Brooks relocated permanently to Italy in the late 1930s. During World War II, she and Barney lived in Florence, and while her public presence declined, she remained artistically active. Notable later portraits include those of Carl Van Vechten (1936) and Muriel Draper (1938) (Secrest 213–215). Her final years were marked by increasing paranoia, isolation, and a growing suspicion of the outside world. She died in Nice in 1970 (Langer 212).
Romaine Brooks crafted an enduring visual language of queer resistance through subdued tones, symbolic portraiture, and gender subversion. Her portrayals of androgyny, same-sex desire, and lesbian autonomy created a radical counter-narrative within early modernist art. Long overshadowed by more overtly experimental contemporaries, Brooks has rightly been reclaimed as a seminal figure in the history of queer aesthetics; her work a quiet but powerful assertion of identity, resilience, and artistic sovereignty.
References:
Brooks, Romaine. No Pleasant Memories: Autobiography. Unpublished manuscript.
Chadwick, Whitney. Amazons in the Drawing Room: The Art of Romaine Brooks. University of California Press, 2000.
Chastain, Catherine M. Romaine Brooks: A New Look at Her Drawings. Woman’s Art Journal, vol. 17, no. 2, Fall 2001–Winter 2002, pp. 28–35. JSTOR, www.jstor.org/stable/1358461.
Doan, Laura. The Emergence of Lesbian Visual Codes in Interwar Paris. Seeing Queerly, 2006.
Langer, Cassandra.

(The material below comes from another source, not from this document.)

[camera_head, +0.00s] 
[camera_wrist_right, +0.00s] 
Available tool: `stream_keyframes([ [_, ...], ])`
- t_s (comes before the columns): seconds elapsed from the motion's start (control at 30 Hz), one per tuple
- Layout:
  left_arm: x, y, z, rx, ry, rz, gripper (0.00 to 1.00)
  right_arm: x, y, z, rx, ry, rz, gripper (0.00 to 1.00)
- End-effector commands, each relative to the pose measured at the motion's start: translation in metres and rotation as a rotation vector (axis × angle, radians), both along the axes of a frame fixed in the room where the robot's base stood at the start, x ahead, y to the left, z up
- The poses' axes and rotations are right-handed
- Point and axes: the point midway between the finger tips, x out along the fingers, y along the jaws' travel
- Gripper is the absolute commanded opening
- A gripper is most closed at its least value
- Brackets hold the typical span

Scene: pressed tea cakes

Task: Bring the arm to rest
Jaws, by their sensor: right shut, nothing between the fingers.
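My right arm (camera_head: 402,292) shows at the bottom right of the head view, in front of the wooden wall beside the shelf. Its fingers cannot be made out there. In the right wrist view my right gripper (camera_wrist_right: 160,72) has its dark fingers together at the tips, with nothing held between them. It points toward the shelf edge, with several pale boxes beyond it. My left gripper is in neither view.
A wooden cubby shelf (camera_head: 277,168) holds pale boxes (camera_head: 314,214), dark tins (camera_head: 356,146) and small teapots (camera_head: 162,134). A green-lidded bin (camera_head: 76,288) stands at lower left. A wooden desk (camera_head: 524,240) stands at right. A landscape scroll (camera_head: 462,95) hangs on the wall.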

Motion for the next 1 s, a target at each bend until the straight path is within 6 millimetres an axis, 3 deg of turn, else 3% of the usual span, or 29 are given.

Romaine Brooks: A Life. University of Wisconsin Press, 2016.
Secrest, Meryle. Between Me and Life: A Biography of Romaine Brooks. Doubleday, 1974.
Smithsonian American Art Museum. Framing the Art of Romaine Brooks. Eye Level, 22 Nov. 2016, americanart.si.edu/blog/eye-level/2016/22/306/framing-art-romaine-brooks.
Souhami, Diana. When You Cannot Run, You Cannot Hide: Romaine Brooks Draws (On the Past). Romance Studies, vol. 34, no. 2, 2016, pp. 121–133.


Stunning. Thank you for introducing Romaine Brooks, a ground-breaker as we all must be - going forward without fear. Especially at this moment we have to stand up against propaganda.